Are You Ready for strict liability and the corporate offences found in the UK Criminal Finances Act ?

Earlier this year the UK tightened its anti-money laundering regime with the passage of the Criminal Finances Act 2017 (“the Act”). Businesses have until the end of this month to comply.

The new legislation

Overhauls suspicious activity reporting,

  • provides law enforcement with new powers to investigate and seize property and
  • creates a new corporate “failure to prevent” offence for tax evasion.

Together, these measures promise to expand public-private cooperation and encourage financial institutions to exercise greater caution when dealing with their customers and third parties.

Many firms in the regulated sector including banks, law firms, accountancy firms, estate agents, trust companies and financial advisors will need to improve their compliance programmes to comply with the Act.

The line between tax mitigation and tax evasion is a fine one and firms may find that they sell products or have relationships that put themselves at risk of prosecution.

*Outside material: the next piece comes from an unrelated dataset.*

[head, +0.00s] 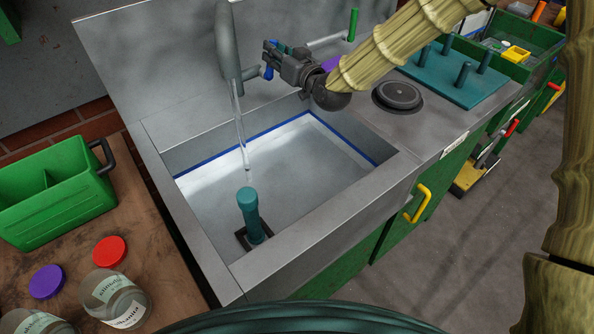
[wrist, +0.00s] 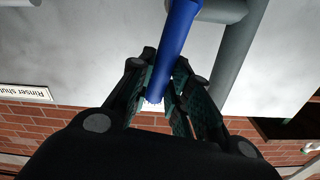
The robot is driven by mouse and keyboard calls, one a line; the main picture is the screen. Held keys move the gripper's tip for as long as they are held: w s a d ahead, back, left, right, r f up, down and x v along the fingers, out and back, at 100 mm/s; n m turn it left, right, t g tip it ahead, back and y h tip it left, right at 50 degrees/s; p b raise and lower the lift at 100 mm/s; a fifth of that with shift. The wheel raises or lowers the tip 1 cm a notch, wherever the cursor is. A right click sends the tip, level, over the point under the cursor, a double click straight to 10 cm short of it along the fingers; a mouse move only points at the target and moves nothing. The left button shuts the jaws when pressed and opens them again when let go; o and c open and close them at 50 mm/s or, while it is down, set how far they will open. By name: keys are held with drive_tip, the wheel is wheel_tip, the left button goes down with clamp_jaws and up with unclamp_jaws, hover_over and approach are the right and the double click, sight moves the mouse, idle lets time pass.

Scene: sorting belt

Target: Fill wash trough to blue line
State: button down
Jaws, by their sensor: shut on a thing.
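The grey wash trough (head: 218,262) is in the middle of the head view, with a blue line (head: 245,142) around its inner walls. A thin water stream (head: 240,125) runs from the grey spout (head: 228,45) into it. The pale surface inside comes close under the line at the back; its exact level is hard to tell. A teal upright plug (head: 249,212) stands on a dark square near the front. My gripper (head: 268,60) is beside the spout, shut on a blue tap lever (head: 268,73). The lever (wrist: 176,45) shows between the fingers (wrist: 158,95) in the wrist view.
A green-handled tap (head: 353,24) and a purple part (head: 331,63) are right of my gripper. A round black cover (head: 397,95) and teal pegboard (head: 455,80) lie farther right. A green caddy (head: 55,200) and jars (head: 115,298) stand left on a wooden top.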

Given this tightening regulatory scrutiny, how can firms ensure they fully understand their risk exposure and are compliant with the provisions of the new Act?

Overhauling the SARs Regime

British businesses file hundreds of thousands of suspicious activity reports (“SARs”) each year, most of which advertise compliance rather than preventing financial crime. The government hopes to make SARs more effective by working with banks and other regulated firms to investigate not only transactions but also individuals. To this end, the Act extends the moratorium period for processing suspicious transactions, encourages information sharing among financial institutions and allows the National Crime Agency (“NCA”) to request further information from SAR filers. The Act also makes it easier for law enforcement to compel third parties to disclose information related to money laundering.

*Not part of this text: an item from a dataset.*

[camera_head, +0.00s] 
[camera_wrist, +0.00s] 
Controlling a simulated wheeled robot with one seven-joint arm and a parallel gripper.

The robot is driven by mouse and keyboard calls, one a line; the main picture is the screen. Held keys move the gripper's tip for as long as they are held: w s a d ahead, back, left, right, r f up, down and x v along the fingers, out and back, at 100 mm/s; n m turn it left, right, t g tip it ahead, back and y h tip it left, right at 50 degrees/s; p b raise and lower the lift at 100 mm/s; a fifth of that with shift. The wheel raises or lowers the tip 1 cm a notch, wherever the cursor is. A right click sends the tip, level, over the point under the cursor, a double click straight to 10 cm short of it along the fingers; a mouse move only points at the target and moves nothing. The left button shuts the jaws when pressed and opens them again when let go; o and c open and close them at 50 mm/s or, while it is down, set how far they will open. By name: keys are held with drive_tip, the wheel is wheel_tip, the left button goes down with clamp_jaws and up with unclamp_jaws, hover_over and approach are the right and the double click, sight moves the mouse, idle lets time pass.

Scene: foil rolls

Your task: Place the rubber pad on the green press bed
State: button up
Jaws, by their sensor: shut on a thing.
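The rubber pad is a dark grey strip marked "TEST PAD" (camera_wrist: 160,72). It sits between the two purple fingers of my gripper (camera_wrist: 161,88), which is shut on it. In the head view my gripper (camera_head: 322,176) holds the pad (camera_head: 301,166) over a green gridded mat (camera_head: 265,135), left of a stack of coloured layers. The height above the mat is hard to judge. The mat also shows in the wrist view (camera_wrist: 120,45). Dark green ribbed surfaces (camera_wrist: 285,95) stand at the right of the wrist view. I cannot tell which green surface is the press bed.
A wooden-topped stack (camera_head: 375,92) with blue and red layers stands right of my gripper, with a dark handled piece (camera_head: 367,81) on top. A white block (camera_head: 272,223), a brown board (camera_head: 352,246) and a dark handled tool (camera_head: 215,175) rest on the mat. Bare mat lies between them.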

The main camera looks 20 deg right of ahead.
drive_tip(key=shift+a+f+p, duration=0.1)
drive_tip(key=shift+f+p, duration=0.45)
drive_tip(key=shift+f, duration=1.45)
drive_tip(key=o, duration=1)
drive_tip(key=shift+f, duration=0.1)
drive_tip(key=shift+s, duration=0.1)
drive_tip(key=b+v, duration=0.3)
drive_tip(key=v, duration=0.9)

Financial institutions are encouraged by the Act to take a more collaborative approach to suspicious activity reporting. This approach builds on the Joint Money Laundering Intelligence Taskforce, which has brought banks and law enforcement together to combat high-end money laundering. Financial institutions send the NCA more than 14,000 requests a year to process suspicious transactions, and law enforcement struggles to adjudicate these SARs within the current 31-day moratorium period, especially as many investigations now require international collaboration. The Act addresses this by giving law enforcement the capability to apply for up to six, 31-day moratorium extensions. It also provides regulated entities that share information with each other immunity from civil liability. This will allow firms to compile detailed financial intelligence in a single joint disclosure report, or “super SAR”.

Financial institutions and other regulated businesses should respond to the new, more collaborative SARs regime by investing in sustainable compliance programmes. Well-designed transaction monitoring systems, thorough customer due diligence and effective financial intelligence can prevent SARs that block innocent customer transactions for months and damage a business’s reputation. Such measures can save businesses money, whilst potentially preventing regulatory fines and customer fraud.

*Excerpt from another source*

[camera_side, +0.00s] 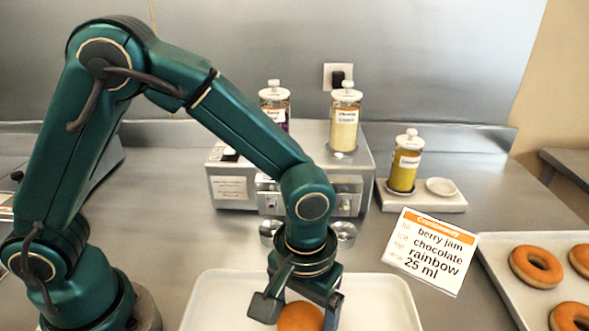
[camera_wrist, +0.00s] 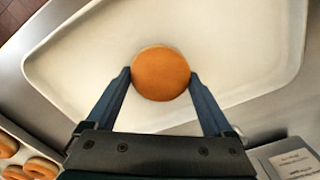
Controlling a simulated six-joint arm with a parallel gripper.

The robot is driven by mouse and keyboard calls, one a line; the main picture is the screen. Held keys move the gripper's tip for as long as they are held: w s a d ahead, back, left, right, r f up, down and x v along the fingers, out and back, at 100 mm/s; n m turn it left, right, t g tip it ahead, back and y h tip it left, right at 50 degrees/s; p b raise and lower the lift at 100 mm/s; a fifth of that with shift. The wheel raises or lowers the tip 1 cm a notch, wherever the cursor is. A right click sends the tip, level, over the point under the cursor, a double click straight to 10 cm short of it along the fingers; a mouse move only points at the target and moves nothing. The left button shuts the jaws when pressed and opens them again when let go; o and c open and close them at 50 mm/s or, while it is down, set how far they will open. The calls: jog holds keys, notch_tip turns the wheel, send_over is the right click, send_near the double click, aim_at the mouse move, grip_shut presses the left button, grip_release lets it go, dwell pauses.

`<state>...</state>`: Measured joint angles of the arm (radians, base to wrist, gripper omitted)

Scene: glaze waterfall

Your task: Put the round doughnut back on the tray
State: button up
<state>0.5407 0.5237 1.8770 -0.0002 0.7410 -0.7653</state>
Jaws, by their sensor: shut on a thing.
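The round doughnut (camera_wrist: 160,73) is a plain golden-brown disc with no hole showing. My gripper (camera_wrist: 160,82) is shut on it, with one finger on each side. In the side view the doughnut (camera_side: 301,317) shows low in the frame between the fingers of my gripper (camera_side: 296,308), partly cut off by the bottom edge. A white tray (camera_side: 385,300) lies under my gripper, and its bare surface also shows around the doughnut in the wrist view (camera_wrist: 235,45). I cannot tell whether the doughnut touches the tray or is held just above it.
A second tray (camera_side: 497,275) with several ring doughnuts (camera_side: 536,267) stands at the right. Behind are a dispenser machine (camera_side: 236,185) with two jars, and a yellow jar (camera_side: 404,165) beside a small dish (camera_side: 441,187).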

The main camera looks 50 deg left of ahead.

Unexplained Wealth and Freezing Orders

The Act targets both suspicious customers and suspicious wealth. To this end, it allows various agencies[1] to apply to the High Court for Unexplained Wealth Orders (“UWOs”). UWOs require the respondent to explain the nature and extent of their interest in property and to document how they met the costs of obtaining it. Related to this, the High Court can also issue interim freezing orders (“IFOs”) if it believes that the respondent is uncooperative or might frustrate a subsequent recovery order. Although these disclosure requirements are significant, UWOs only apply to non-UK or non-European Economic Area (“EEA”) politically exposed persons (“PEPs”) and to those involved in serious crime who have assets worth more than £100,000.[2]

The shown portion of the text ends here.